Se companhias de consumo opcional trouxerem bons resultados, isso pode ser um indicador de que a economia ainda está aquecida.
A mesma coisa valerá para as companhias de cartões de crédito, como a Visa e a Mastercard.
“Essas empresas são a base para o consumo. Com os resultados da Visa e da Mastercard, conseguimos ver para onde está indo a economia e quão aquecida ela está”, expõe o sócio da GeoCapital.
Siqueira explica, porém, que nesse caso o balanço tem de ser avaliado com algum cuidado. Essas empresas de cartões de crédito podem lucrar mais com a alta dos preços, que dá mais margem na cobrança de taxas, e também com o aumento de transações. Mudanças nas duas frentes, no entanto, podem indicar cenários macroeconômicos diferentes.
Por fim, o especialista destaca também que algumas companhias devem indicar como está o mercado de trabalho americano – algo também observado de perto por investidores e pelo Federal Reserve, uma vez que é muito ligado à dinâmica futura da inflação.
“Temos uma empresa que cobrimos aqui que chama Paychex, que presta serviços organizando folhas de pagamento. Também é um termômetro importante, pois pode trazer indicações de mais salários, mais renda média e por ai vai. É um medidor interessante do aquecimento da economia e da inflação nos serviços”, defende Arthur.

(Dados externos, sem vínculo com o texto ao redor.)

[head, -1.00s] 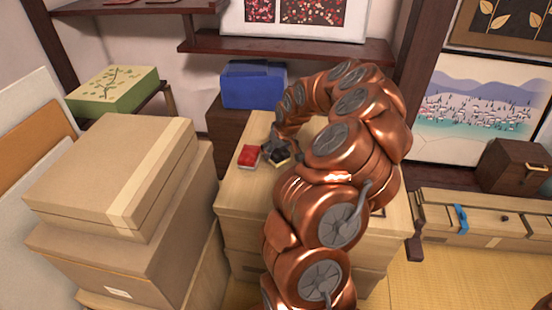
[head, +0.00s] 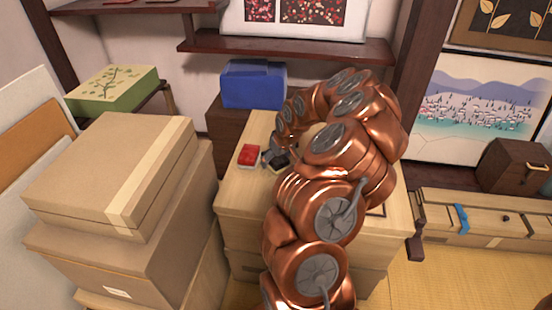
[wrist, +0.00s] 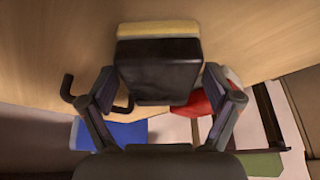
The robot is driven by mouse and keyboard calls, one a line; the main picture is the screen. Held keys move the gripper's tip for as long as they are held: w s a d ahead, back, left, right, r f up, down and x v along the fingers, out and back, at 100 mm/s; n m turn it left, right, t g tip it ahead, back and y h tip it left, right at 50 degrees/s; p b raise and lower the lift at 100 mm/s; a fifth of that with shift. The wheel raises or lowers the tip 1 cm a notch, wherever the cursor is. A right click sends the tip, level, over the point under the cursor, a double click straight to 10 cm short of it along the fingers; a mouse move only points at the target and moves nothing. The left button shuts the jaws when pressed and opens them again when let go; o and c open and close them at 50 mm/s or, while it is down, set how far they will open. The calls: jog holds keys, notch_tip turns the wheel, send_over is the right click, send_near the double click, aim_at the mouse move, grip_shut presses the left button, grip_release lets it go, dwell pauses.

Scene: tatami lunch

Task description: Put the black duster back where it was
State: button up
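The black duster is a dark block with a pale yellowish layer along one side. In the wrist view the duster (wrist: 158,72) sits between the two fingers of my gripper (wrist: 160,78), which press close to its left and right sides; the gripper looks shut on it. In the head view the duster (head: 281,165) and my gripper (head: 276,159) are at the left part of the light wooden cabinet top (head: 240,185), just right of a red box. I cannot tell whether the duster touches the top. My arm hides much of the cabinet.
The red box (head: 249,155) lies on the cabinet top close by. A blue box (head: 254,84) stands behind on a dark stand. Stacked cardboard boxes (head: 110,180) rise at the left. A dark wall shelf (head: 290,47) is above. A low wooden chest (head: 480,222) is at the right.

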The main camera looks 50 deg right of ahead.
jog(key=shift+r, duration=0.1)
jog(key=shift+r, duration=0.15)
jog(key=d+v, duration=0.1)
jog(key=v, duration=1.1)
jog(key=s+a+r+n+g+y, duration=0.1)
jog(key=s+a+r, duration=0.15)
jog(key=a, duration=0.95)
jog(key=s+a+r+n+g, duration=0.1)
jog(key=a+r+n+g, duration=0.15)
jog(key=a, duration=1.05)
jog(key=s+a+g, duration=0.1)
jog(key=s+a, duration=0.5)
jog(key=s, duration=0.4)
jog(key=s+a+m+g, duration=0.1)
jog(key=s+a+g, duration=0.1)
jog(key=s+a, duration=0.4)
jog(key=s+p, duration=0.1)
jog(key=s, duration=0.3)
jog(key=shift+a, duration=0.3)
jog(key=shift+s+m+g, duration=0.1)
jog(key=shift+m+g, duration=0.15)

Companhias de fast food também são bons indicadores de como está o mercado de trabalho.
Recentemente, circulou na internet que empresas como o McDonalds e o Burger King estavam enfrentando dificuldade em contratar funcionários nos Estados Unidos. Por conta da economia aquecida, e por causa da grande oferta de trabalho, as pessoas estavam mais seletivas na hora de aceitar uma proposta.
“Certas empresas têm componentes de mão de obra muito mais pesados em seus custos. Quando você vê uma taxa de desemprego baixa, com crescimento dos postos de trabalho e pressão nos salários, essas empresas sofrem mais nas margens”, explica o especialistas.
De forma geral, então, a temporada de balanço do terceiro trimestre, mais do que trazer dados microeconômicos, deve também expor como a economia americana está. Por conta da volatilidade, e do atual momento da economia, os balanços provavelmente serão avaliados de perto e tendem a fazer preço nos pregões.